Monique Cabral investiu na atividade didática ao fundar a Trilharte Fotografia & Aventuras, em 1992. Por meio das viagens realizadas com grupos de alunos, ela pôde financiar suas próprias expedições. A escola ficou aberta até 2017. Atualmente, sua atividade didática está se voltando para o meio on-line. Ela criou recentemente um canal no YouTube chamado “Como Fotografar com Monique Cabral” e pretende lançar em breve uma loja na internet para vender tiragens.
No início da carreira, Denise Greco colaborou com revistas especializadas em mergulho e realizou exposições. Abriu um escritório de fotografia e um banco de imagens para comercializar suas imagens quando morava em São Paulo (SP). “Sempre tive um enorme gosto pela aventura. Financiei meu trabalho a partir da publicação de minhas viagens em revistas e parcerias com companhias aéreas e hotéis. Eu e minha assistente íamos nas principais agências de publicidade, em grandes empresas, e de certa forma ‘convencíamos’ que valia a pena utilizar uma foto submarina ou de natureza em suas campanhas. Com isso fiz muitos trabalhos para empresas como Volkswagen, Caterpillar, Abecitrus, Tilibra, Mercedes-Benz e Johnson & Johnson. Também fotografei vários projetos para a ONG ambiental WWF/Brasil”, conta.
Denise avalia que houve uma grande mudança na aceitação da fotografia em anos recentes.

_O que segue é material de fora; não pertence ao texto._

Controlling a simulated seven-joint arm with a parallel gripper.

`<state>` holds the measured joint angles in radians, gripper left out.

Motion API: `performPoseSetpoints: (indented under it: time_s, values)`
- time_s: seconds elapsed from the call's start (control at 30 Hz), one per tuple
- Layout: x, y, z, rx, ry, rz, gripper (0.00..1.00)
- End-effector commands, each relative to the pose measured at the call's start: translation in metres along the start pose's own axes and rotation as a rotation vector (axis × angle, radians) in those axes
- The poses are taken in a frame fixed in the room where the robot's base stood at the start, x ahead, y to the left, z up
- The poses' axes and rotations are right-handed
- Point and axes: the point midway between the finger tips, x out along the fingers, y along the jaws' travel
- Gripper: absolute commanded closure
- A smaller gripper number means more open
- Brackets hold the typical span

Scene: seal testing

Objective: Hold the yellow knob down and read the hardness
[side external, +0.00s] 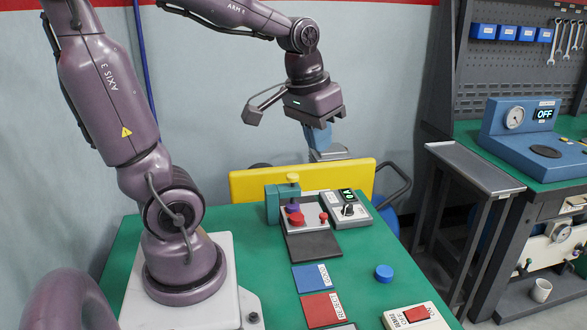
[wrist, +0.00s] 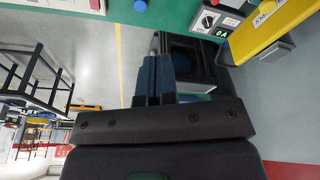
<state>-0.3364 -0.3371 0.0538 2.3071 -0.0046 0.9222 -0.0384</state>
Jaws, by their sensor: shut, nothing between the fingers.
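The yellow knob (side external: 292,178) tops a teal press stand (side external: 273,204) at the back of the green table. Under it are a purple part (side external: 293,208) and a red disc (side external: 296,219). A grey box (side external: 347,210) with a black dial and a small lit display (side external: 347,195) stands just right; the display's reading is too small to tell for sure. The box also shows at the top of the wrist view (wrist: 213,20). My gripper (side external: 320,150), with blue fingers, is shut and empty, above and right of the knob, apart from it. Its fingertips show in the wrist view (wrist: 159,60).
A yellow board (side external: 245,186) stands behind the stand. A blue mat (side external: 312,278), a red mat (side external: 321,309), a blue disc (side external: 384,273) and a red-switch box (side external: 416,315) lie nearer. A blue gauge unit reading OFF (side external: 520,122) sits on another bench. The table's middle left is clear.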

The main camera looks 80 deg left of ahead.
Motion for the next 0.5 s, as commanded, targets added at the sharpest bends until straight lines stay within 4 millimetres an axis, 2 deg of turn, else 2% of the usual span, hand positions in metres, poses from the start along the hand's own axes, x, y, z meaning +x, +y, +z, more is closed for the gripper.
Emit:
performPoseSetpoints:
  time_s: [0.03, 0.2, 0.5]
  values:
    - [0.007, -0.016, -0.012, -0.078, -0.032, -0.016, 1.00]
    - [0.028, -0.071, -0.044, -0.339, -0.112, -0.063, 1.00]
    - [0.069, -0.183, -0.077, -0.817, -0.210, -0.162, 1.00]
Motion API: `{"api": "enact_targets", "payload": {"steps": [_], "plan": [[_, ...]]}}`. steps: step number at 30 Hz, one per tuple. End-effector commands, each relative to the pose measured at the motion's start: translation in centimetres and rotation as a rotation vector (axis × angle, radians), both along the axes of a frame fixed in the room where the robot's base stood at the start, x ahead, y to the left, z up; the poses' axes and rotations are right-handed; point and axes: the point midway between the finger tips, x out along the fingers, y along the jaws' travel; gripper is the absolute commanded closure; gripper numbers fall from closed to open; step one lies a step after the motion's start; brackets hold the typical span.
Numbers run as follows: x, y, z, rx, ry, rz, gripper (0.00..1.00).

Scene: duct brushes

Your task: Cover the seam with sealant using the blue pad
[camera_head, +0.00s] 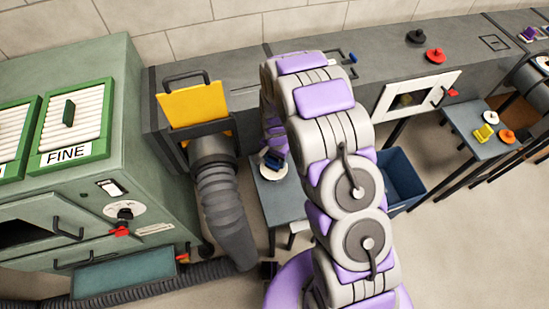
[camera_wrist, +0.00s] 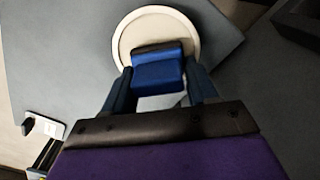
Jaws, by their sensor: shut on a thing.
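My gripper (camera_wrist: 160,84) is shut on the blue pad (camera_wrist: 158,74), a small block with a dark far edge. In the wrist view the pad overlaps a round cream dish (camera_wrist: 124,40); I cannot tell whether they touch. In the head view the pad (camera_head: 272,161) and the dish (camera_head: 264,172) show small beside my arm, at the small blue-grey table (camera_head: 285,200). My arm hides part of that table. A long grey duct (camera_head: 300,50) runs along the wall behind. I cannot pick out the seam or any sealant with certainty.
A green cabinet labelled FINE (camera_head: 125,75) stands at left. A ribbed hose (camera_head: 225,200) hangs below a yellow panel (camera_head: 196,104). A blue bin (camera_head: 403,180) is right of my arm. A second table (camera_head: 470,143) holds yellow and orange items. Floor at lower right is clear.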

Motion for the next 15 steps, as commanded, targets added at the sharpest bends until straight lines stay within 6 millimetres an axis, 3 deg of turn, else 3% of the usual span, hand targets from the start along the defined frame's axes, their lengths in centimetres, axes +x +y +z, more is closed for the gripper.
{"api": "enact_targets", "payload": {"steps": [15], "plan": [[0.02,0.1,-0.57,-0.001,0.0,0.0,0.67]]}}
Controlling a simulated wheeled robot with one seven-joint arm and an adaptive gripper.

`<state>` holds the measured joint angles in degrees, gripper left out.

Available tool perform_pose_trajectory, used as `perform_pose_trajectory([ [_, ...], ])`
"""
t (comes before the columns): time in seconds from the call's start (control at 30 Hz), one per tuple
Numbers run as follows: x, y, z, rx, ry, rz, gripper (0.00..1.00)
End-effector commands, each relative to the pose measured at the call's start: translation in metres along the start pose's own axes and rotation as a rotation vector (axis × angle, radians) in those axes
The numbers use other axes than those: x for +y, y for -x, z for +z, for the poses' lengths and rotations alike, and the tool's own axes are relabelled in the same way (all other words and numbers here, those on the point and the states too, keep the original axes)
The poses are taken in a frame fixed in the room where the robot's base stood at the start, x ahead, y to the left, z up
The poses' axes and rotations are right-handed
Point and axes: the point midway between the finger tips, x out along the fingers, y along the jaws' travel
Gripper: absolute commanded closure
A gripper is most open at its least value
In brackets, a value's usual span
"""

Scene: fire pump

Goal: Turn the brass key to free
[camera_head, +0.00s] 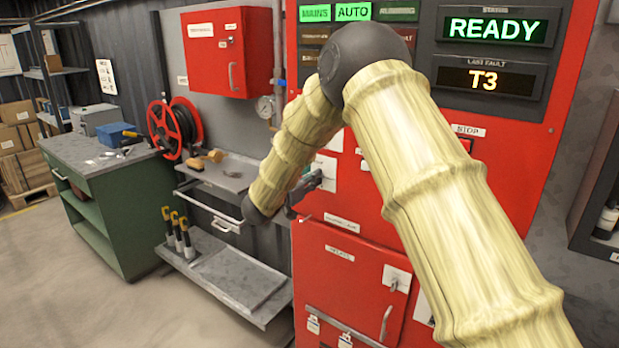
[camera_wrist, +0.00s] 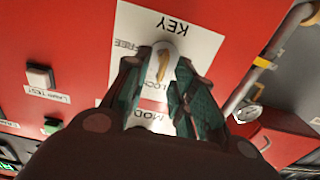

Se, por um lado, o mercado editorial diminuiu com o encolhimento do impresso, por outro, os fotógrafos de natureza ganharam bastante espaço no mercado de fine art, vendendo tiragens para colecionadores. “Esse mercado fez com que eu deixasse de ser uma fotógrafa que registra a natureza e me desenvolvesse como uma artista que se utiliza da fotografia de natureza para me expressar”, resume ela, cujo trabalho está representado nas galerias 27 e Flory Menezes, em Búzios, e BBArte Ipanema, no Rio de Janeiro.